Let's assume that the sizes of collections is big enough to hold one cache line of int32. On my machine with 384kB L1 cache it's 98304 numbers.
If I iterate the std::vector it turns out that I always access first the address of the vector itself and next access element's address. And probably this addresses are not in the same cache line. So every element access is a cache miss.
But if I iterate std::array addresses are in the same cache line so it should be faster.
I tested with VS2013 with full optimization and std::array is approx 20% faster.
Am I right in my assumptions?
Update: in order to not create the second similar topic. In this code I have an array and some local variable:
void test(array<int, 10>& arr)
{
int m{ 42 };
for (int i{ 0 }; i < arr.size(); ++i)
{
arr[i] = i * m;
}
}
In the loop I'm accessing both an array and a stack variable which are placed far from each other in memory. Does that mean that every iteration I'll access different memory and miss the cache?
Many of the things you've said are correct, but I do not believe that you're seeing cache misses at the rate that you believe you are. Rather, I think you're seeing other effects of compiler optimizations.
You are right that when you look up an element in a std::vector, that there are two memory reads: first, a memory read for the pointer to the elements; second, a memory read for the element itself. However, if you do multiple sequential reads on the std::vector, then chances are that the very first read you do will have a cache miss on the elements, but all successive reads will either be in cache or be unavoidable. Memory caches are optimized for locality of reference, so whenever a single address is pulled into cache a large number of adjacent memory addresses are pulled into the cache as well. As a result, if you iterate over the elements of a std::vector, most of the time you won't have any cache misses at all. The performance should look quite similar to that for a regular array. It's also worth remembering that the cache stores multiple different memory locations, not just one, so the fact that you're reading both something on the stack (the std::vector internal pointer) and something in the heap (the elements), or two different elements on the stack, won't immediately cause a cache miss.
Something to keep in mind is that cache misses are extremely expensive compared to cache hits - often 10x slower - so if you were indeed seeing a cache miss on each element of the std::vector you wouldn't see a gap of only 20% in performance. You'd see something a lot closer to a 2x or greater performance gap.

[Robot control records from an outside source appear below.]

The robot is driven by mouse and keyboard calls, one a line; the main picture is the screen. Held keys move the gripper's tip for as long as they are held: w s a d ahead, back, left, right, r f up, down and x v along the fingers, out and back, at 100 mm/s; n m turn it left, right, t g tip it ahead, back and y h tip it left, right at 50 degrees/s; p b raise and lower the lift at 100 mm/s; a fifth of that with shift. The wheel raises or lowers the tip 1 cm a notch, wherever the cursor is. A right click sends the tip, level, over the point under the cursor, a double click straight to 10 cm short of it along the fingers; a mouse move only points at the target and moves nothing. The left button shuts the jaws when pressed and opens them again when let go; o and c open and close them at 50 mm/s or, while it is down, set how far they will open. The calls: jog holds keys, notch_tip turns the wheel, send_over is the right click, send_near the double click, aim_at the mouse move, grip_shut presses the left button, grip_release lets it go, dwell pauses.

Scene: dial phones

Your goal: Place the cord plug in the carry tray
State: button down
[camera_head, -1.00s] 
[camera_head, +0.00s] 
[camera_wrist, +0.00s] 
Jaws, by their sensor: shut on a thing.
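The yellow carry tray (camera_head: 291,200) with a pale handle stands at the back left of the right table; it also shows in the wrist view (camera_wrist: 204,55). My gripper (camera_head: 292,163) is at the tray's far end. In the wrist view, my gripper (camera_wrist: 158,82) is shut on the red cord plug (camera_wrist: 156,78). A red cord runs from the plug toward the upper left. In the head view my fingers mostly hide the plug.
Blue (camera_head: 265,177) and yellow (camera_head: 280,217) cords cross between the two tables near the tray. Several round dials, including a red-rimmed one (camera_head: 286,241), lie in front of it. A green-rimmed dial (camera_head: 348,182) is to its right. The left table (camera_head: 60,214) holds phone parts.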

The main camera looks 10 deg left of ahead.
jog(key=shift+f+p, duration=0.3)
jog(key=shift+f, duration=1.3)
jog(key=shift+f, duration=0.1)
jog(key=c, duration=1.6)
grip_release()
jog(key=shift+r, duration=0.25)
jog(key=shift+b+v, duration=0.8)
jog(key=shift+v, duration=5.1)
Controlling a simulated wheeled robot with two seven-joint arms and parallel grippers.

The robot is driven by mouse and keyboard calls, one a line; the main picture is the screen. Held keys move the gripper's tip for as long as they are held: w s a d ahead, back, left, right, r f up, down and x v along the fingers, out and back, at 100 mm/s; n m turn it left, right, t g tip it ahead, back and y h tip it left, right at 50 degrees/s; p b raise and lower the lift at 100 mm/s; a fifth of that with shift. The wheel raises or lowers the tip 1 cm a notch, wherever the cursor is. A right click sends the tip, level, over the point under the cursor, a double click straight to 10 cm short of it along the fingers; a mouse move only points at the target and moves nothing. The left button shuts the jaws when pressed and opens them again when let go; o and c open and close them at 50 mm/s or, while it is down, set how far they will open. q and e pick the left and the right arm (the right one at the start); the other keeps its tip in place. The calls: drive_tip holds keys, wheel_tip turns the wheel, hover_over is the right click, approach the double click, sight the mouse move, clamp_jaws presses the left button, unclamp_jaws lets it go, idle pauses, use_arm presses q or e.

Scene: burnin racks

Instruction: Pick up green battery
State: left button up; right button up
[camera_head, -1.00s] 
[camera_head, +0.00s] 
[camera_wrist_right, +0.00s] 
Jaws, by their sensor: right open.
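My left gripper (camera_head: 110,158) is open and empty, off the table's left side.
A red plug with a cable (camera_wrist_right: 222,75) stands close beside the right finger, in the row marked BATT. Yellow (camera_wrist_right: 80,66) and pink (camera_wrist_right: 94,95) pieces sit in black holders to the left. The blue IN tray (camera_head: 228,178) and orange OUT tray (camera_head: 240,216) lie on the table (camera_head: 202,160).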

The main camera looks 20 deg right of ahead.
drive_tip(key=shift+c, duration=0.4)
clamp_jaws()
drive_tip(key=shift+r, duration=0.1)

So why, then, are you seeing a difference in performance? One big factor that you haven't yet accounted for is that if you use a std::array<int, 10>, then the compiler can tell at compile-time that the array has exactly ten elements in it and can unroll or otherwise optimize the loop you have to eliminate unnecessary checks. In fact, the compiler could in principle replace the loop with 10 sequential blocks of code that all write to a specific array element, which might be a lot faster than repeatedly branching backwards in the loop. On the other hand, with equivalent code that uses std::vector, the compiler can't always know in advance how many times the loop will run, so chances are it can't generate code that's as good as the code it generated for the array.
Then there's the fact that the code you've written here is so small that any attempt to time it is going to have a ton of noise. It would be difficult to assess how fast this is reliably, since something as simple as just putting it into a for loop would mess up the cache behavior compared to a "cold" run of the method.
Overall, I wouldn't attribute this to cache misses, since I doubt there's any appreciably different number of them. Rather, I think this is compiler optimization on arrays whose sizes are known statically compared with optimization on std::vectors whose sizes can only be known dynamically.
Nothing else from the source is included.